Esse fato em muito prejudica a concretização do Estado Ambiental de Direito,

que exige a participação contínua da sociedade e, nos dizeres de Morato Leite e

Araújo Ayala (2010) este somente se concretiza com a mudança radical das

estruturas jurídicas e sociais existentes, com a profícua participação solidária entre

Estado e sociedade.

Ante estas críticas, a literatura econômica e jurídica vem reformulando o seu

entendimento tradicional e passou a dispor de outros instrumentos de forma a formar

um arranjo complementar aos de comando e controle já consagrados. Nessa esteira

de constatação de ineficácia do uso exclusivo dos instrumentos de comando e

controle, surge a perspectiva do uso instrumentos econômicos de política ambiental.

2.5.3 – OS INSTRUMENTOS ECONÔMICOS

A complexidade das relações sociais acarretam mudanças cada vez mais

dinâmicas, e que, nas palavras de Chiquito (2012, p. 109) traz a exigência de

criação de novos instrumentos que possam estimular ou promover condutas sociais

que sejam desejáveis, trazendo benefícios para a sociedade especificamente no

âmbito ambiental.

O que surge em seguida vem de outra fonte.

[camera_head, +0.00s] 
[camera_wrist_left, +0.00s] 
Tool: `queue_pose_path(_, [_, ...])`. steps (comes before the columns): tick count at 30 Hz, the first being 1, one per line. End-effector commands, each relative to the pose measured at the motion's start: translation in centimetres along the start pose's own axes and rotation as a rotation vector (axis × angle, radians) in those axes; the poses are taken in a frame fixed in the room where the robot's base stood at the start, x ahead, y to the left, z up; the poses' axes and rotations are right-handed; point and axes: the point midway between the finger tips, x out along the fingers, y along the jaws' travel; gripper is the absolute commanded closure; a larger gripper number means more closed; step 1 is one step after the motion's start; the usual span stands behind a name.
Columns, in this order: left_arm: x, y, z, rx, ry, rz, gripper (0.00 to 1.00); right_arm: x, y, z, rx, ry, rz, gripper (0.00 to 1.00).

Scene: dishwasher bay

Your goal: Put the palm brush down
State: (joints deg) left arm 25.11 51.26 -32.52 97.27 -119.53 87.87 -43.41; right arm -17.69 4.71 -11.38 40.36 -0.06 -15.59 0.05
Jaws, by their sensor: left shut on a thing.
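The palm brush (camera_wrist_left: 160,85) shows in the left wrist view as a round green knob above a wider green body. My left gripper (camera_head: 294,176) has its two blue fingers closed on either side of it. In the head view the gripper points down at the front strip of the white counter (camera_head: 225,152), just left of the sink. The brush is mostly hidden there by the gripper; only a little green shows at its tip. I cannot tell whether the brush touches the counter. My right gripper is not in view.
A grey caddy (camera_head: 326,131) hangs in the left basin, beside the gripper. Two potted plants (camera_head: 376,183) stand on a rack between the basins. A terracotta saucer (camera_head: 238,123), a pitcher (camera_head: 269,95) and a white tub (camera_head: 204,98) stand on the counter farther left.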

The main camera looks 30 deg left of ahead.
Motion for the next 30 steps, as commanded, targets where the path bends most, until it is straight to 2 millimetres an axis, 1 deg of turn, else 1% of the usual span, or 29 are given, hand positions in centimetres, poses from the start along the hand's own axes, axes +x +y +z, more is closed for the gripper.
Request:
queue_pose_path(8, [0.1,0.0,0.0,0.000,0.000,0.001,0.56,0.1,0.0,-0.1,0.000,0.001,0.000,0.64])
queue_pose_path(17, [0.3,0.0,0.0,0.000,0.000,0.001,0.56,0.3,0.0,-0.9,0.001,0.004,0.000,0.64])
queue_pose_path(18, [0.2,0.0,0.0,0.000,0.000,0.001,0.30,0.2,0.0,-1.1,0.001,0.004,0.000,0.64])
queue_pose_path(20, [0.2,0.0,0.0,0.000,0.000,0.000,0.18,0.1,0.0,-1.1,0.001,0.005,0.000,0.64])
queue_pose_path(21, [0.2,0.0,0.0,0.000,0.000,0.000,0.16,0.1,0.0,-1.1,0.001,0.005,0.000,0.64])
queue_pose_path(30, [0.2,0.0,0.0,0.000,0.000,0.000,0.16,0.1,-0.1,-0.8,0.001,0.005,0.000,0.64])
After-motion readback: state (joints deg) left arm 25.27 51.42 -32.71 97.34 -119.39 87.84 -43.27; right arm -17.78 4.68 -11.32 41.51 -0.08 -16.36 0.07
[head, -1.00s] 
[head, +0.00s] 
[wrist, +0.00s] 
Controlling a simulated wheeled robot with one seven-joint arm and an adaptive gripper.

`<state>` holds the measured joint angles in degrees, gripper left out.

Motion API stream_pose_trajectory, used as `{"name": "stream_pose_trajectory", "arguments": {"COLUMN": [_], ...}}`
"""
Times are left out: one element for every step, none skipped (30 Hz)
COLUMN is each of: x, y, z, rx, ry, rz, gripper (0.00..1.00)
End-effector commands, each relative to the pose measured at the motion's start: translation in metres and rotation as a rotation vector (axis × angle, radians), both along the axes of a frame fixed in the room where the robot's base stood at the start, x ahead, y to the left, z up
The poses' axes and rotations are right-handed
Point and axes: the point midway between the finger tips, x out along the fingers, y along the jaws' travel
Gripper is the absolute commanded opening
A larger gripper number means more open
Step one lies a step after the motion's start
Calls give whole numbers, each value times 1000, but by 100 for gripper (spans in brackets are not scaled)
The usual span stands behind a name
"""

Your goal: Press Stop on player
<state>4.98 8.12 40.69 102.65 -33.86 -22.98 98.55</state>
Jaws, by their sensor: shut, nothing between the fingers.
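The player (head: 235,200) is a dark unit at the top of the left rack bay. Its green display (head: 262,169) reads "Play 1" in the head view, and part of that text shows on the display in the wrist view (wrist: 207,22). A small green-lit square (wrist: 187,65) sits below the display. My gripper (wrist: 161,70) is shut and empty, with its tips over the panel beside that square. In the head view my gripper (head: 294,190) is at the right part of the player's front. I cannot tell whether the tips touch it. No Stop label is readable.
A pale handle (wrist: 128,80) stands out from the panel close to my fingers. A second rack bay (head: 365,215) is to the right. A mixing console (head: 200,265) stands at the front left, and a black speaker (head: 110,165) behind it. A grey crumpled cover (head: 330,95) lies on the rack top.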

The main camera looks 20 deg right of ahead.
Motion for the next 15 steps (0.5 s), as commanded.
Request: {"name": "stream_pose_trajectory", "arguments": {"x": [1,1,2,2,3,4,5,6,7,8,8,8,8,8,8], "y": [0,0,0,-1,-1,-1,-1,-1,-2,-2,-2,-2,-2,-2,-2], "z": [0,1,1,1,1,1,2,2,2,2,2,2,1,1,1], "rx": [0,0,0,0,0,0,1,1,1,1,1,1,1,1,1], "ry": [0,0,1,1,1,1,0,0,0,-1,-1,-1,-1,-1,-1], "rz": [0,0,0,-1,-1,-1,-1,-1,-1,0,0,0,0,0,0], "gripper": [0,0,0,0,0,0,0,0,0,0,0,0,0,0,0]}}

A lógica repressiva, até então a única imperante no Direito, passa

a conviver com a lógica de incentivo ou premial, por meio dos instrumentos

econômicos de política ambiental. Ressaltando as mudanças da sociedade na

construção de novos instrumentos de coerção humana se encontra também a lição

de Pasini (1960, p. 222):

(...) observa-se o modo como a transformação estrutural e a transformação da sociedade implicam em novos problemas, e estes exigem novos procedimentos e instrumentos, de uma nova estrutura lógico conceitual.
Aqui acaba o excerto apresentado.